Fait trompeur: les rangs des visiteurs de la salle des comparutions immédiates sont presque vides, tandis que la présidente et le procureur semblent plutôt détendus. Pourtant, le cas présent d’Antoine et son épouse est sensible. Retour sur une dispute conjugale qui soulève plusieurs questions.
«Sors de la maison ! »
Un dimanche soir, aux alentours de 21h50. L’épouse d’Antoine, Juliette*, prépare le dîner dans la cuisine : des sandwichs pour ses filles, de la semoule pour son mari. La famille commence à dîner lorsque, soudain, une dispute se crée : la plus jeune fille souhaite manger la semoule de son père, ce que Juliette interdit strictement. « C’est moi qui décide ce qui mange quoi ! », explique-t-elle. Antoine, d’un avis différent, contredit son épouse en haussant le ton de sa voix. La dispute se déplace dans la salle à coucher. Et y dégénère. « Sors de la maison !», crie Antoine en saisissant sa femme au niveau du bras. Il la pousse, ensuite, contre la porte vitrée du salon qui se brise sous son poids. Très vite, Juliette s’aperçoit que son poignet droit saigne. « Toi, tu es un monstre !», s’exclame-t-elle, avant de tenter de filmer la scène avec son téléphone. Indigné, Antoine le lui arrache puis le projette au sol, causant la casse de celui-ci. Juliette ne voit qu’une issue : appeler la police. Dès la fin de l’appel, elle fonce au commissariat pour poser plainte, puis à l’hôpital. Des morceaux de verre sous les pieds et une plaie au poignet, d’une profondeur d’un centimètre, sont observés par les médecins. Conséquence : trois jours d’incapacité à travailler.

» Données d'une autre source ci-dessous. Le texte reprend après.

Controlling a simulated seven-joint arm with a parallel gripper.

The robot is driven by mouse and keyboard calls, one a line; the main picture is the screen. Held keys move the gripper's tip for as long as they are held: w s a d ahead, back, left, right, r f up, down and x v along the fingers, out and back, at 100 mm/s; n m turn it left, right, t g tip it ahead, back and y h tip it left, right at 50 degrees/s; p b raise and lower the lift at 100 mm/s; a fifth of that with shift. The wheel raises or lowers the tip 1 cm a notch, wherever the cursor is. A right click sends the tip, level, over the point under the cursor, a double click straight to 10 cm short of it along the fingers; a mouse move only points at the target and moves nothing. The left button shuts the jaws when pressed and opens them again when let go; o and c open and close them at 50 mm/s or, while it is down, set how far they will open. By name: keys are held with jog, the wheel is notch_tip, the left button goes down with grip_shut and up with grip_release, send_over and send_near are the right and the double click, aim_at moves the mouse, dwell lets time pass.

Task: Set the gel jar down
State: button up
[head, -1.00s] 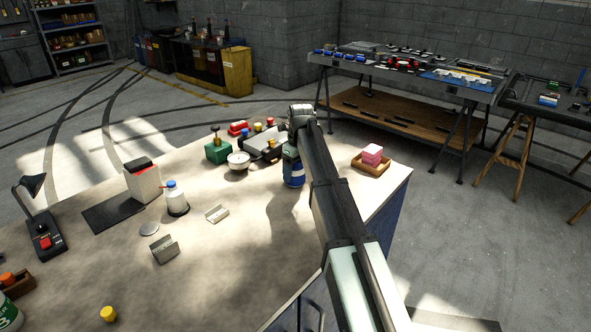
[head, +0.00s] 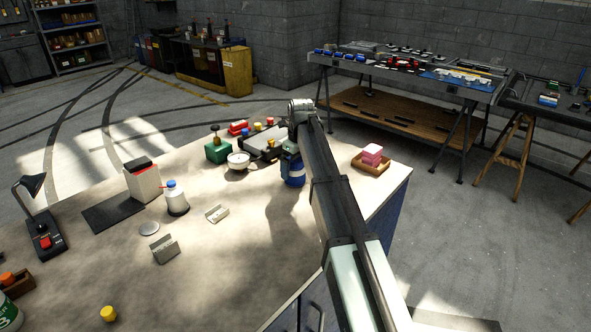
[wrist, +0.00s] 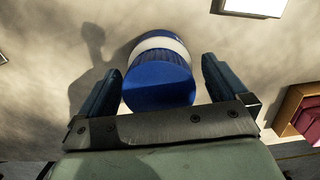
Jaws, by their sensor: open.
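The gel jar (wrist: 160,80) is blue with a white band and stands on the worktop (wrist: 40,50). In the head view the jar (head: 293,178) is partly hidden behind my arm. My gripper (wrist: 158,80) is open, with one finger on each side of the jar. In the wrist view a gap shows between the jar and the right finger; the left finger is close to it, and I cannot tell if they touch. The gripper also shows in the head view (head: 290,158), where its fingers are mostly hidden.
A wooden tray (head: 357,163) with pink blocks stands to the right of the jar. A white bowl (head: 238,160), a green box (head: 217,151) and a rack with coloured caps stand to the left. The worktop in front of the jar is clear.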

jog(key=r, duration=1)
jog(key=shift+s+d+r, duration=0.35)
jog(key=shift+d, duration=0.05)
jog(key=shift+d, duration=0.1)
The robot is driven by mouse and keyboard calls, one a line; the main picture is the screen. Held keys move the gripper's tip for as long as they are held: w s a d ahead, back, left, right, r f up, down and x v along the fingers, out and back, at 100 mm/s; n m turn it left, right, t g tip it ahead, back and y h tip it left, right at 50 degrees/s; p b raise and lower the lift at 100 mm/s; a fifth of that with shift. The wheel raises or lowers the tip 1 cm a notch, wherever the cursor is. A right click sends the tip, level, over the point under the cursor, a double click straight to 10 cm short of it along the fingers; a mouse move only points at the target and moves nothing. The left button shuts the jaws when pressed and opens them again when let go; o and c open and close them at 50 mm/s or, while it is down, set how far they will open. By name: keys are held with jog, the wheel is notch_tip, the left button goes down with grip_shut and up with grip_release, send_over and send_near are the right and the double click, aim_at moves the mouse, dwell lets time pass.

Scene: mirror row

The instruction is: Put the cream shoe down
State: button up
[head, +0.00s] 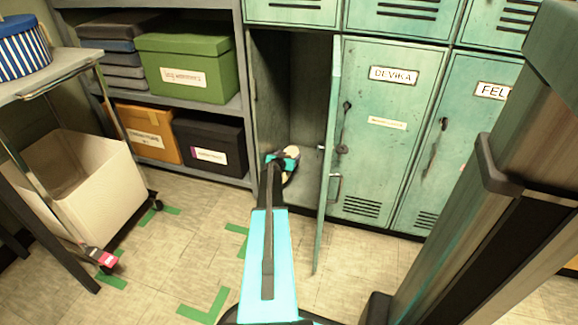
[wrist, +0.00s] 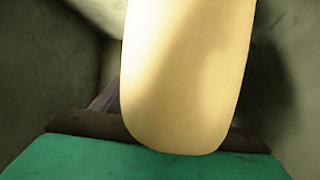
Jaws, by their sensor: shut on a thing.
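The cream shoe (head: 292,152) shows in the head view just past my gripper (head: 281,163), low inside an open locker. In the wrist view the cream shoe (wrist: 188,75) fills the middle as a smooth, pale, rounded shape. My gripper is shut on the shoe, and its fingertips are mostly hidden. The open locker (head: 300,85) has a dark interior, and its walls flank the shoe in the wrist view. I cannot tell whether the shoe touches the locker floor.
The locker's open door (head: 330,170) stands edge-on just right of my arm. Left is a shelf with a green box (head: 187,68), an orange box (head: 150,133) and a black box (head: 210,145). A purplish thing (wrist: 105,96) lies behind the shoe. A cream bin (head: 75,180) stands left.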

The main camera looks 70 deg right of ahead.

« J’ai été victime de violence conjugale à plusieurs reprises »
Antoine semble abattu, deux jours plus tard, dans le box, à l’écoute de ces accusations. Même la présidente se permet de constater qu’il y a « une grande différence entre l’homme d’aujourd’hui et celui-ci qu’on peut se représenter ce jour-là. ». Lentement, le quadragénaire se met à parler : pendant les heures du midi, il aurait déposé sa femme et ses enfants à la piscine, à Saint-Priest, avant de rentrer bricoler à la maison. Tout le monde aurait passé une « bonne journée », selon lui, jusqu’au dîner durant lequel la dispute s’est produite. L’évocation de cette dernière, cependant, ne revient pas très souvent dans son discours. Beaucoup de mots sur cette belle journée, peu sur la violence qu’il a employé, le soir-même, face à son épouse. Ce dont s’aperçoit aussi la présidente. « Est-ce que votre comportement est une manière habituelle de se conduire? Dès qu’on est contrarié ainsi, de se montrer violent ? », insiste-t-elle sévèrement. « Non. », répond le chauffeur-livreur laconique. Son comportement sensé lors de l’audience est cohérent avec l’enquête menée auprès des voisins de la famille, présentée ensuite par son avocate. Selon celle-ci, le voisinage n’a jamais entendu de disputes ni de violences au sein du couple par le passé. Pourtant, le procureur évoque des éléments qui contredisent cette version : en arrivant au commissariat, la femme d’Antoine avait déclaré avoir été « victime de violence conjugale à plusieurs reprises ». Ça ne serait pas pour la première fois que son mari se montre violent à son encontre.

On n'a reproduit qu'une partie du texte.